Aramburu ha escrito una novela memorable sobre los 40 años de deriva fascista de Euskadi

José-Carlos Mainer
Traslado del féretro de Domingo Iturbe, Txomin, en 1987.
Traslado del féretro de Domingo Iturbe, Txomin, en 1987.Antonio Alonso (Efe)

En 1996, Fuegos con limón, la primera novela de Aramburu, nos deslumbró a bastantes lectores. Era un relato extenso, sin prejuicios ni pudores, aparentemente salvaje, pero que hablaba de la fe de unos muchachos en la virtud salvadora de la literatura. Y, en su fondo, dejaba ver los perfiles de esa piedra cruel y berroqueña que la hipocresía nos hace llamar “el conflicto vasco”, “el conflicto” para sus íntimos. Veinte años después, Aramburu es algo más que un escritor de culto, y aquel pedrusco infame, ya algo cuarteado por fortuna, ha ocupado el primer plano de unos conmovedores relatos, Los peces de la amargura (2006), y de una breve e intensa novela, Años lentos (2012), cuyas estrategias narrativas —la mezcla de distancia e implicación, de autoflagelación y lucidez— nos hicieron pensar en las novelas africanas de J. M. Coetzee.

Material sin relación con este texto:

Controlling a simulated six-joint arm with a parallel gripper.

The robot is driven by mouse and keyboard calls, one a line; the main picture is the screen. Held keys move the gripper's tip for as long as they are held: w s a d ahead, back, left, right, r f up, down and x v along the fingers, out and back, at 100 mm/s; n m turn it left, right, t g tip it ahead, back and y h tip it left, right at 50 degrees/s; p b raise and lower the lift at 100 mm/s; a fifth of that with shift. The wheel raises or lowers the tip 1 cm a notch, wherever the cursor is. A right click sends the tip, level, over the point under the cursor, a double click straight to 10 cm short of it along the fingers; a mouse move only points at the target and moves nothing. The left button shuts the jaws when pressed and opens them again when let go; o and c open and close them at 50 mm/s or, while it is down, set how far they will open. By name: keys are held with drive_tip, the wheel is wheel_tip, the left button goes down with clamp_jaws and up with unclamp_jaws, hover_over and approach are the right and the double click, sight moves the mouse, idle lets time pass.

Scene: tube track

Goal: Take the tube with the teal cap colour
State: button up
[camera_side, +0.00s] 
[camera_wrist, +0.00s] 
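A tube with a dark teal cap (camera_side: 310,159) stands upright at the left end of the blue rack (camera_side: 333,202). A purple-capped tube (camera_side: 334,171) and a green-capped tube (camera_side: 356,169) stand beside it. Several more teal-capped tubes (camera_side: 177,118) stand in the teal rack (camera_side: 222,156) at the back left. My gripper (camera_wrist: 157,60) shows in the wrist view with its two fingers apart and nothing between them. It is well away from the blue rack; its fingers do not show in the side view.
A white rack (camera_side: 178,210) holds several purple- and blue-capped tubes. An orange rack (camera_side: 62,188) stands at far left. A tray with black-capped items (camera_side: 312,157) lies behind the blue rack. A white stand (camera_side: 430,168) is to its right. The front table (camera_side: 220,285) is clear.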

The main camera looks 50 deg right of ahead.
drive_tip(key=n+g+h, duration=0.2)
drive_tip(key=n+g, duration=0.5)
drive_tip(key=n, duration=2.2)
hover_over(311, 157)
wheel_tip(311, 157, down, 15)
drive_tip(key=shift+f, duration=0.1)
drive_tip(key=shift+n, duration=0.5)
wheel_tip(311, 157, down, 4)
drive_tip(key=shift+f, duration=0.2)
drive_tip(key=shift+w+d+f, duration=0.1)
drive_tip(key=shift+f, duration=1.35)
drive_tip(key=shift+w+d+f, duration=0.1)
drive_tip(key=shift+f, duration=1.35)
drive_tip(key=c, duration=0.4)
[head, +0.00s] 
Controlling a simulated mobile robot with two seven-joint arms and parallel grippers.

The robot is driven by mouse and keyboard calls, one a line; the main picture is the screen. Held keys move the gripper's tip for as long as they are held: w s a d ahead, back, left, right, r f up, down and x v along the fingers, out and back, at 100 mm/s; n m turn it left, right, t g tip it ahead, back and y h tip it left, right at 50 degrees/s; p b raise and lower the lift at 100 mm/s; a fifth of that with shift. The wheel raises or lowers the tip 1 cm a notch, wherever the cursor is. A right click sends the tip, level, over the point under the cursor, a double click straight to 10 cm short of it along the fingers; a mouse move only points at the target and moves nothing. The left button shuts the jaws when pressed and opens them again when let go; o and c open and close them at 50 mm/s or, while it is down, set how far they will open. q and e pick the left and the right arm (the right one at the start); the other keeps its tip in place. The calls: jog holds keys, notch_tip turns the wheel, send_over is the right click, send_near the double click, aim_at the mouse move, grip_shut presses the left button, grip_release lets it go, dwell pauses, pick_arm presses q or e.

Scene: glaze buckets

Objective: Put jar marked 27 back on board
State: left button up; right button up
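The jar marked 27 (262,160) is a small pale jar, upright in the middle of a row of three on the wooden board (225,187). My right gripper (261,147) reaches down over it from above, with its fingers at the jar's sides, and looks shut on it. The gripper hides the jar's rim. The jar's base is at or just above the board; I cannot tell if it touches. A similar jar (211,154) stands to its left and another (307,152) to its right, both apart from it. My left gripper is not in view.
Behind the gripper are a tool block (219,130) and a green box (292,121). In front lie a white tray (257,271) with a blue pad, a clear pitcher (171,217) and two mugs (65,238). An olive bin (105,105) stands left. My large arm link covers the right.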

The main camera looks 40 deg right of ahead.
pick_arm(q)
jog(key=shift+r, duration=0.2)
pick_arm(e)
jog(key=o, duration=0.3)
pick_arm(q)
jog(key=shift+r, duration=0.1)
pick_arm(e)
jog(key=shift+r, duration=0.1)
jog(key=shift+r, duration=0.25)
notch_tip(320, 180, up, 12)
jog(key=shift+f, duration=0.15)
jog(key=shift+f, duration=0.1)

Ahora la vieja piedra se llama simplemente Patria y el libro es una novela extensa y memorable que abarca 40 años de fascistización de una sociedad cerrada y recelosa y otros tantos de degradación moral de las instituciones del Estado. Allí está todo: el mundo de la lucha armada y el encarcelamiento de sus héroes, la hipócrita y cruel ocultación de sus víctimas, la constitución de una mentalidad de “pueblo elegido” y perseguido, el bochornoso papel de la Iglesia católica y sus imanes parroquiales, la diaria y sistemática práctica de división de una comunidad en buenos y malos. Aramburu ha retratado las dos caras de una sociedad arcaica y patriarcal que ha preservado los valores de unidad familiar (es significativo que castellanohablantes y euskaldunes usen la misma nomenclatura vasca de la jerarquía familiar: amona, aita, ama, osaba…) y donde la cuadrilla es el instrumento de socialización de adolescentes y jóvenes. Y queda claro que la misma mentalidad que sustenta una gran cohesión social ha sido el caldo de cultivo natural de la justificación de la violencia y del ejercicio del acoso fascista al sospechoso (pintadas manifestaciones, culto a los retratos de los héroes).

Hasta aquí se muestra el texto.